▸ **What the exercise asks**:
Take the material below and extract the lines from the one with "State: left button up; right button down" through the one with "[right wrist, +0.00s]", word for word, without pictures.

▸ **Data section**:

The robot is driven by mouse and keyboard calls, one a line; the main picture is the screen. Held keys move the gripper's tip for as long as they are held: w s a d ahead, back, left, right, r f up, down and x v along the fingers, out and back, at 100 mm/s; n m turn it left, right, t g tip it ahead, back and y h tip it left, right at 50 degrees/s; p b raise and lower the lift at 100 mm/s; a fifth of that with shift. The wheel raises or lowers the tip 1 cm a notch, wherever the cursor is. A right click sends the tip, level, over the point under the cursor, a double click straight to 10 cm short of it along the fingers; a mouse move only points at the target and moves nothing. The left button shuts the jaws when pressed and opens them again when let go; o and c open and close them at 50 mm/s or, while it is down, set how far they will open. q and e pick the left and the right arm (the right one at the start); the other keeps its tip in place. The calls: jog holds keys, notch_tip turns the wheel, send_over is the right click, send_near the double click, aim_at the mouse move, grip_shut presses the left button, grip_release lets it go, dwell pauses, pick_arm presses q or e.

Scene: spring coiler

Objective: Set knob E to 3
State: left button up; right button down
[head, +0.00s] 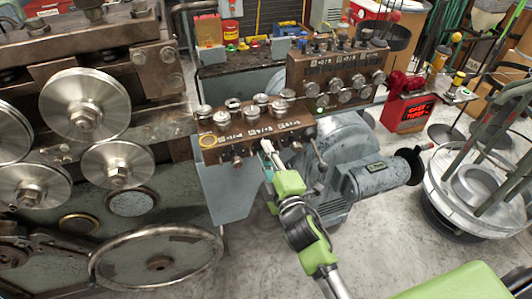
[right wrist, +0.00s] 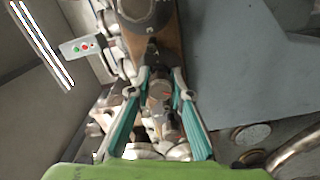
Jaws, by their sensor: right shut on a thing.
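A brown control panel (head: 225,143) with several silver knobs on top and small dark knobs along its front edge stands at the middle of the head view. Its lettering is too small to read, so I cannot tell which knob is E or its setting. My right gripper (head: 267,150) reaches the panel's front edge from below right. In the right wrist view its teal fingers (right wrist: 160,80) are closed around a small knob (right wrist: 158,92), mostly hidden between them. My left gripper is not in view.
A second knob panel (head: 335,72) stands behind to the right. Large metal rollers (head: 84,104) and a handwheel (head: 157,262) are at the left. A grey motor (head: 375,181) sits right of my right gripper.

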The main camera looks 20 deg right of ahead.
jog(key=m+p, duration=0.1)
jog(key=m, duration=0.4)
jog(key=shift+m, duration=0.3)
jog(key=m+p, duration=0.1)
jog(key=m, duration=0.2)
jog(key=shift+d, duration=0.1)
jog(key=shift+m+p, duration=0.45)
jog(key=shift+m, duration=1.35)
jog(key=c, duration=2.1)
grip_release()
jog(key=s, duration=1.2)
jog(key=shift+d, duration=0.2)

▸ **Correct response**:
State: left button up; right button down
[head, +0.00s] 
[right wrist, +0.00s] 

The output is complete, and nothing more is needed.